18.64 Broadcasters opposed the options for change proposed in the Discussion Paper. Free TV Australia observed that, while leaving retransmission to market mechanisms ‘takes into account the right of free-to-air broadcasters to control their broadcast signal’, if accompanied by the repeal of the remunerated exception for underlying rights, this would ‘make a consent scheme unworkable due to the large number of underlying copyright owners to be consulted in relation to any retransmission’.[66]

18.65 Some stakeholders considered that repeal of the retransmission scheme would likely mean commercial retransmission of free-to-air broadcasts in Australia would cease.[67] Any retransmitter would have to ‘engage in two sets of separate commercial negotiations—for the underlying content and for the broadcast copyright’.[68] It was considered impracticable to obtain licences from the many underlying rights holders. [69]

18.66 ASTRA stated that, without the statutory licence in pt VC, even if a free-to-air broadcaster sought to have its entire service retransmitted on a subscription television platform it may not be able to, or may be forced to ‘black out’ certain programs from view on the retransmitted service.[70] Foxtel submitted that repealing the retransmission scheme would be ‘practically unworkable and will have the effect of eliminating retransmission in Australia’ and have a ‘detrimental impact for Foxtel’s customers without any corresponding benefits’.[71]

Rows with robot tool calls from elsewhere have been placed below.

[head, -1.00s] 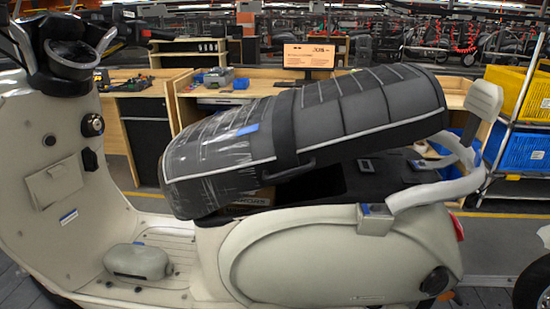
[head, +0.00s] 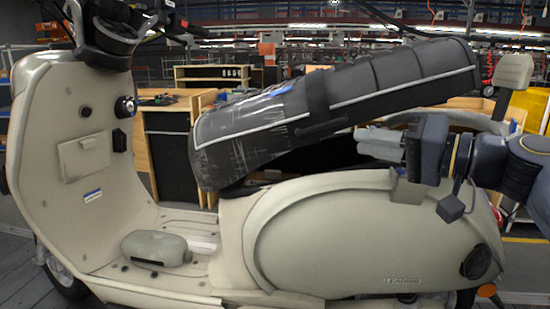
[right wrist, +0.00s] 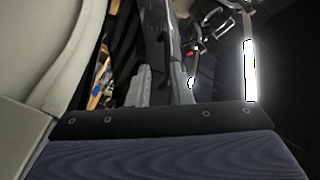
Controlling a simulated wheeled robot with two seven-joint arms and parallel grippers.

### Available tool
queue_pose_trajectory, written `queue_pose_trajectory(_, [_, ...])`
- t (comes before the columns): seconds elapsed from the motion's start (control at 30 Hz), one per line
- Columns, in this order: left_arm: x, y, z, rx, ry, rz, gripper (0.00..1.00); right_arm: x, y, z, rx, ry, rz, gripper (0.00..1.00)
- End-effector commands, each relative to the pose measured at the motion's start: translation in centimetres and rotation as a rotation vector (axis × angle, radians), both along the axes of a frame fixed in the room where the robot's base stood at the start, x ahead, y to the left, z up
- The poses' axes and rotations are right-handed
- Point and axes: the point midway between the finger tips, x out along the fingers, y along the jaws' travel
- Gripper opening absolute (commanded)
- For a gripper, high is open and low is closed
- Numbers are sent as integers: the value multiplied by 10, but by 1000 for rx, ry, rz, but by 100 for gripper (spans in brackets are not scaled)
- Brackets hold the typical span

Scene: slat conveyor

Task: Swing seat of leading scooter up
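The leading scooter (head: 330,235) is cream, with "LEADING" lettered low on its rear side panel. Its dark grey seat (head: 400,75) with pale piping is tilted, front end low at left and rear end raised at right, leaving a gap above the body. My right gripper (head: 378,145) comes in from the right, its pale fingers in that gap below the seat's raised side. In the right wrist view the two fingers (right wrist: 160,90) stand apart. A dark grey part lies between or behind them; I cannot tell whether they touch it. My left gripper is not in view.
A backrest pad (head: 514,72) on the scooter's rear rack stands behind my right arm. A rounded cream box (head: 156,247) sits on the footboard. Wooden workbenches (head: 165,120) and a yellow bin (head: 535,108) stand beyond the scooter.

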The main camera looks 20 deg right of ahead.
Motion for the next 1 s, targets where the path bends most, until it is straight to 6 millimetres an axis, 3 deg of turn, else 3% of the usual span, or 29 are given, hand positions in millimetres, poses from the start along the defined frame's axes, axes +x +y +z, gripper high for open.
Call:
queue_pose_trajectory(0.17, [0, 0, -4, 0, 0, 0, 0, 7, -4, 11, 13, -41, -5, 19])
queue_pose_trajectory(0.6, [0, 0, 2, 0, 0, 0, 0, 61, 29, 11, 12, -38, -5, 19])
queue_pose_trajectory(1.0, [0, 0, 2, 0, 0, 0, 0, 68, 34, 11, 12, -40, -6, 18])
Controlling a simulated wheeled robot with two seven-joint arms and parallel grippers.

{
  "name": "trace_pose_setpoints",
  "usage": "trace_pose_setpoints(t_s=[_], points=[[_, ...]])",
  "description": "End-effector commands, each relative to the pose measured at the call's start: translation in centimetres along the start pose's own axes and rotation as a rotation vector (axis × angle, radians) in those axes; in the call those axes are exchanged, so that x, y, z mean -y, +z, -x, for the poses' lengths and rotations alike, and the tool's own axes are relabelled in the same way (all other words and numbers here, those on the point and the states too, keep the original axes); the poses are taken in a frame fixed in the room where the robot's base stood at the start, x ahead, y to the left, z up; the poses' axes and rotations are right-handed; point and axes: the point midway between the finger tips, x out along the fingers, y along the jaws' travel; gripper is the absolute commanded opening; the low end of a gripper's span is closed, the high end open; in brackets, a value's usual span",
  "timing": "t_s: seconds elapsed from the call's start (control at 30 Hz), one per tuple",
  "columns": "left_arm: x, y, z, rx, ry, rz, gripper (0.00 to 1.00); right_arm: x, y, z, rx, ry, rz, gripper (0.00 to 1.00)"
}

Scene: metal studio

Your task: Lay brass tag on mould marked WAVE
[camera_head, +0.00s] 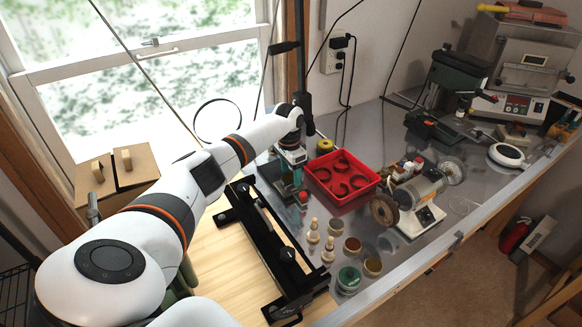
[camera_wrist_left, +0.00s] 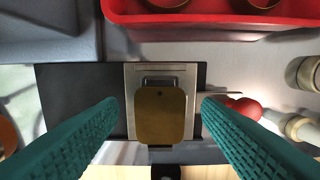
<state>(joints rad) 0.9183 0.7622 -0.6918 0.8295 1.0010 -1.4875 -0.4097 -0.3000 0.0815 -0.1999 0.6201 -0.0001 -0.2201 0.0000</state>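The brass tag (camera_wrist_left: 161,116) shows in the left wrist view as a rounded plate with a small dark hole near its top edge. It lies over a silver metal plate (camera_wrist_left: 133,76) set on a dark base (camera_wrist_left: 75,95). My left gripper (camera_wrist_left: 160,106) is open, with one teal finger on each side of the tag and a clear gap to both. In the head view my left gripper (camera_head: 294,172) points down at the bench, left of the red tray; the tag is hidden there. I cannot read the word WAVE or pick out a mould so marked. My right gripper is not in view.
The red tray (camera_head: 372,184) holds several dark curved pieces. A black frame (camera_head: 264,240) stands in front of my left gripper. Small jars, wooden pegs (camera_head: 313,231) and a grinder (camera_head: 420,195) stand to the right. Bare metal bench shows behind the tray.

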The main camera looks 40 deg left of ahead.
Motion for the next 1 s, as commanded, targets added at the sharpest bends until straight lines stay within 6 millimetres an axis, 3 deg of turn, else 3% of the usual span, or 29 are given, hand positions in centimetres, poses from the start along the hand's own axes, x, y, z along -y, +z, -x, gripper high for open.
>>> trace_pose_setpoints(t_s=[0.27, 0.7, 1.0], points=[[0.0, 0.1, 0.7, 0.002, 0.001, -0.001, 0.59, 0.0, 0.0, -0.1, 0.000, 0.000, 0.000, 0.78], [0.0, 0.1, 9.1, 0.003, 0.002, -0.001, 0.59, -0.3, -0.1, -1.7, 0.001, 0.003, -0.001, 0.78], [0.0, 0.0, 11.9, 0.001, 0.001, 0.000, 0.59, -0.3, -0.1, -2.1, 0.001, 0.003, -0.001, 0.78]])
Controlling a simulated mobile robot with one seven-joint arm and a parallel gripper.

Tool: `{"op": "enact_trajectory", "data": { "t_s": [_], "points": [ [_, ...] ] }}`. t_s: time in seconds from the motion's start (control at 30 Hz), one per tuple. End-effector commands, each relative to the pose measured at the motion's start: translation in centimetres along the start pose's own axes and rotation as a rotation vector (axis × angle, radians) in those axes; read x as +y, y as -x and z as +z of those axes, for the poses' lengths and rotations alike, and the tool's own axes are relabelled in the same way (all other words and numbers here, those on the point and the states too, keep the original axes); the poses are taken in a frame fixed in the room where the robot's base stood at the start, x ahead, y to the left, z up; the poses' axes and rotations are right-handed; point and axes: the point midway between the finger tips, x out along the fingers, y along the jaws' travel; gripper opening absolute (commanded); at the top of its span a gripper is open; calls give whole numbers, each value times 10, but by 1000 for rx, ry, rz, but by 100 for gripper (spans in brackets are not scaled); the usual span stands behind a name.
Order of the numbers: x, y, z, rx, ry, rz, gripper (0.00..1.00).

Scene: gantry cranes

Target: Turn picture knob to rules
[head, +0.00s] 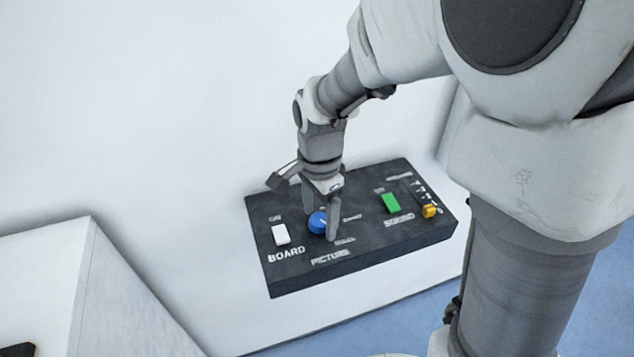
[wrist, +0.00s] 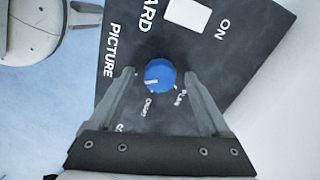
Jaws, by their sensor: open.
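The blue picture knob (head: 317,223) sits on the dark control panel (head: 285,272), above the PICTURE label. In the wrist view the knob (wrist: 160,76) has a white pointer mark on its left part. Small labels stand around it; one reads PLAN, and the others are hard to read or partly hidden. My gripper (head: 322,222) is over the knob with a finger on either side. In the wrist view the fingers of my gripper (wrist: 160,72) stand apart, with a gap between each finger and the knob.
On the panel, a white BOARD switch (head: 281,234) stands left of the knob. A green SOUND switch (head: 390,203) and a small yellow knob (head: 429,211) stand to the right. A white box-like block (head: 85,280) is at the lower left. The white surface behind the panel is clear.

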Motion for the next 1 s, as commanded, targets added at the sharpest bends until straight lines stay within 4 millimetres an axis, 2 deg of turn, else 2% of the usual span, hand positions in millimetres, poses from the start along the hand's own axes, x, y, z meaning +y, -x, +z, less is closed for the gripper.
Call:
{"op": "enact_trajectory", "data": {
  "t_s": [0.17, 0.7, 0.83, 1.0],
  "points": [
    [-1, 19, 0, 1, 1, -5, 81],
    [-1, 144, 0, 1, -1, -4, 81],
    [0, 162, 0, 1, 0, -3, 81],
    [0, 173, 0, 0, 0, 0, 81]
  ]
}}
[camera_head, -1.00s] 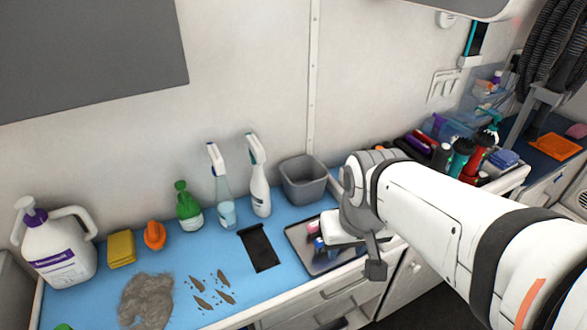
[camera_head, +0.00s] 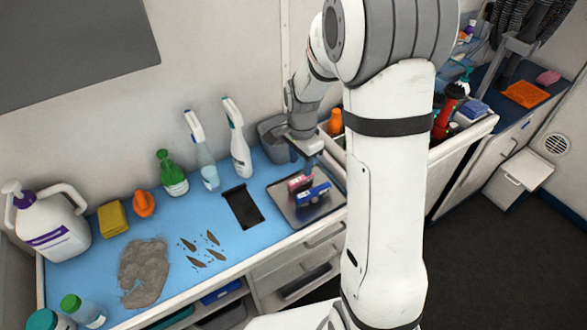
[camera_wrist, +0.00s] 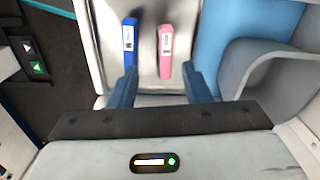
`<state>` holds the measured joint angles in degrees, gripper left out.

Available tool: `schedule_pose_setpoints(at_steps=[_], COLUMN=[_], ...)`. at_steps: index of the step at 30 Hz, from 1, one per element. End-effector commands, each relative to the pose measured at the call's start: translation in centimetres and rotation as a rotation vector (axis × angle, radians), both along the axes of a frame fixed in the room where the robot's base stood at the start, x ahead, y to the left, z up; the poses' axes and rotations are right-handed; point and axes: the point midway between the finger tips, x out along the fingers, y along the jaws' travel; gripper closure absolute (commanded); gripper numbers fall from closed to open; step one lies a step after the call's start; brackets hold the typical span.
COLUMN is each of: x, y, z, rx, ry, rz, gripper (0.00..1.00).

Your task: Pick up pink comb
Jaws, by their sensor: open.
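The pink comb (camera_head: 299,183) lies on a metal tray (camera_head: 297,217) on the blue counter, beside a blue comb (camera_head: 315,196). In the wrist view the pink comb (camera_wrist: 166,48) is upright in the picture, between and beyond the fingertips, nearer the right one. The blue comb (camera_wrist: 130,40) lines up with the left fingertip; contact cannot be told. My gripper (camera_head: 310,163) points down over the tray. It also shows in the wrist view (camera_wrist: 160,80), open, with nothing held between its two blue fingers.
A grey bin (camera_head: 270,135) stands just behind my gripper, and also at the right of the wrist view (camera_wrist: 265,75). Spray bottles (camera_head: 236,140) and a black pad (camera_head: 242,206) are left of the tray. A bin of bottles (camera_head: 470,135) is to the right.

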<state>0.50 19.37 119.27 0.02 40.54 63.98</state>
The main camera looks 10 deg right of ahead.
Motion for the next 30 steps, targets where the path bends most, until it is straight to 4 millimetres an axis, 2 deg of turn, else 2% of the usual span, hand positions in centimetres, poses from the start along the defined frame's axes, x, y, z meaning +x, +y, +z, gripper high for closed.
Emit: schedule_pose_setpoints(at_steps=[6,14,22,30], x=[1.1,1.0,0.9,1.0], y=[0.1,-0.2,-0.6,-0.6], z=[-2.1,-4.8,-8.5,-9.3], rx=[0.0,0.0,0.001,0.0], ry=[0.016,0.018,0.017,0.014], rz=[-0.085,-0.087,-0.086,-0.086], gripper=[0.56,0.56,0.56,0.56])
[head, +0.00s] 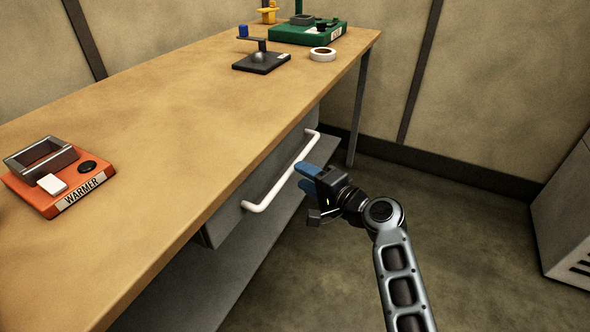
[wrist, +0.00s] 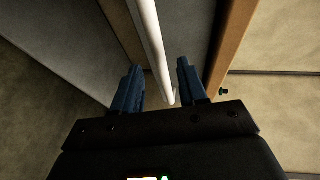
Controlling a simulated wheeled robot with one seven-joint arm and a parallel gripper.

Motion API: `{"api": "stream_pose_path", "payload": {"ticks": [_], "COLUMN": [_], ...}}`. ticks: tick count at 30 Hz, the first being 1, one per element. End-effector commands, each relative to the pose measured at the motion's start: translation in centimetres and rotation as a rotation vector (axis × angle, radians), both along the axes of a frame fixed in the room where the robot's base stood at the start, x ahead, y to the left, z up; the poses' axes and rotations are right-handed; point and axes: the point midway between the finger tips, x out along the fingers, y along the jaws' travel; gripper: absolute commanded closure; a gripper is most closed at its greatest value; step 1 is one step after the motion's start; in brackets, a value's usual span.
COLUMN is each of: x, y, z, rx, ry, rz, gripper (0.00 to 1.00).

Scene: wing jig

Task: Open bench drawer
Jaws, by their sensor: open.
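The grey bench drawer (head: 228,222) sits under the wooden bench top, and its front looks flush or nearly so with the bench. Its white bar handle (head: 283,181) runs along the front. My gripper (head: 304,176) is in front of the handle, with its blue fingers pointing at it. In the wrist view the handle (wrist: 150,45) stretches away between the two open fingers (wrist: 158,88), or just beyond them. I cannot tell whether either finger touches it. Nothing is held.
The bench top (head: 200,110) carries an orange warmer (head: 62,183), a black stand (head: 262,62), a tape roll (head: 322,54) and a green device (head: 305,33). A lower shelf (head: 190,290) lies under the drawer. A grey cabinet (head: 565,215) stands at right. The floor between is clear.

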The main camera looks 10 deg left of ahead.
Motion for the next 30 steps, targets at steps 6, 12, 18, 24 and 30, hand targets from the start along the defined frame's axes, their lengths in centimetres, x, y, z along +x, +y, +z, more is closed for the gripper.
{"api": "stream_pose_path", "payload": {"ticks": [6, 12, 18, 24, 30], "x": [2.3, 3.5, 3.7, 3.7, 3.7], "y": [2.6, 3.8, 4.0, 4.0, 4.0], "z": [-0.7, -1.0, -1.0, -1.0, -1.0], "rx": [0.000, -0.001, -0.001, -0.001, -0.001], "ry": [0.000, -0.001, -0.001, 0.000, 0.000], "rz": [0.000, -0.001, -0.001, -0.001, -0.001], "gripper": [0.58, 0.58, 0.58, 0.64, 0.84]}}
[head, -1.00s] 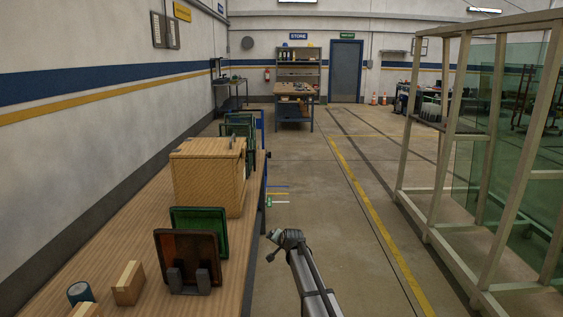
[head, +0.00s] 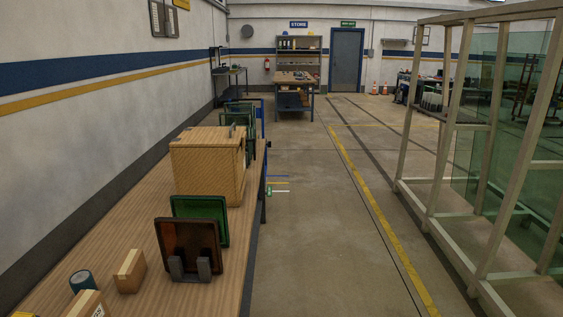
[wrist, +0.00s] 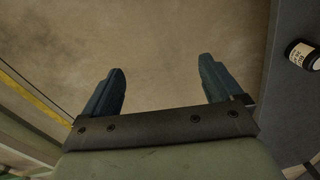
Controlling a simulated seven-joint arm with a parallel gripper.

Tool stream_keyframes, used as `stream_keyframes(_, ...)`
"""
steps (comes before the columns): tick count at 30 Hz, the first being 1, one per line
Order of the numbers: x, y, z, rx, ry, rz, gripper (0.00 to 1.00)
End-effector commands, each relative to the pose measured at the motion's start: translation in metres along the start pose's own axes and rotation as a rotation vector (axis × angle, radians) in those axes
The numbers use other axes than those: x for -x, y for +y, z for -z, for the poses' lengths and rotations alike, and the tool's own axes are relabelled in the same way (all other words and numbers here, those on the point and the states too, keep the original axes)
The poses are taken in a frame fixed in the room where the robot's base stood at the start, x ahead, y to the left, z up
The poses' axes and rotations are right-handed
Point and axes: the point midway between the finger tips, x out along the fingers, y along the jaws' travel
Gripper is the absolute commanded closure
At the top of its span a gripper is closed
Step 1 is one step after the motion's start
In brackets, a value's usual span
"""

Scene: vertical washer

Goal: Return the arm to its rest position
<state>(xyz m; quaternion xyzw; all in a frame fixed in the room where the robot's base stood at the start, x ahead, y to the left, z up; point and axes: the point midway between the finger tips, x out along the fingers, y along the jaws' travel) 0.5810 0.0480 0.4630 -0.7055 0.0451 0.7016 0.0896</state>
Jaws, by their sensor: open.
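My gripper (wrist: 161,88) shows in the wrist view with its two dark blue-grey fingers spread apart. Nothing is between the fingers, and bare floor lies beyond them. My arm and gripper do not show in the head view now.
A long wooden bench (head: 120,228) runs along the left wall, bearing a wooden box (head: 207,168), a brown panel (head: 188,244), a green panel (head: 201,216), small cartons (head: 130,271) and a blue-grey cylinder (head: 82,281). A glass rack (head: 487,150) stands at right. The floor (head: 318,230) between is clear.

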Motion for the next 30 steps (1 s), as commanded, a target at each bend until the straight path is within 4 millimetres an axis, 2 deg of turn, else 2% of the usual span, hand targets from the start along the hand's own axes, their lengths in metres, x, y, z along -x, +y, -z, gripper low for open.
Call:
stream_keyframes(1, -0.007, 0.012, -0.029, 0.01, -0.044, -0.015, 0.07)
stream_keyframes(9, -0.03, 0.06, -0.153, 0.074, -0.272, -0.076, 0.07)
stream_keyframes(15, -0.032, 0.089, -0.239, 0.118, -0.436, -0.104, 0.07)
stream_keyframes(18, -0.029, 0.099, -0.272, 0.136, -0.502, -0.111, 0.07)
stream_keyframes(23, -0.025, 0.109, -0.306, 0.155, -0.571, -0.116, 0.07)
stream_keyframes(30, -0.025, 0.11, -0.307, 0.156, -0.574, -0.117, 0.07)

18.67 Fetch TV considered that, as a relatively small player, it was highly unlikely to be able to negotiate the range of licences required to retransmit a free-to-air broadcast. Further, ‘given the increasingly concentrated nature of the Australian media landscape, the protection of self interests may make the acquisition of necessary licences impossible’.[72]

18.68 Many stakeholders opposed changes to the current retransmission scheme,[73] including those who favoured extending the scheme to retransmission over the internet.[74] Stakeholders considered that the current scheme facilitates choice for consumers; improves access to free-to-air broadcasts; has no negative impact on advertising revenue for commercial free-to-air television services; and ensures underlying rights holders are remunerated.

18.69 A central argument for retaining the current arrangements is that they benefit consumers through competition in the market, by ensuring that free-to-air broadcasts are available across platforms, so consumers may access these services terrestrially, or via cable or satellite.[75] ASTRA and Foxtel submitted that the existing retransmission regime works well for the benefit of consumers, has ensured access to free-to-air broadcast through commercial negotiation and that there is no justification for legislative reform.[76]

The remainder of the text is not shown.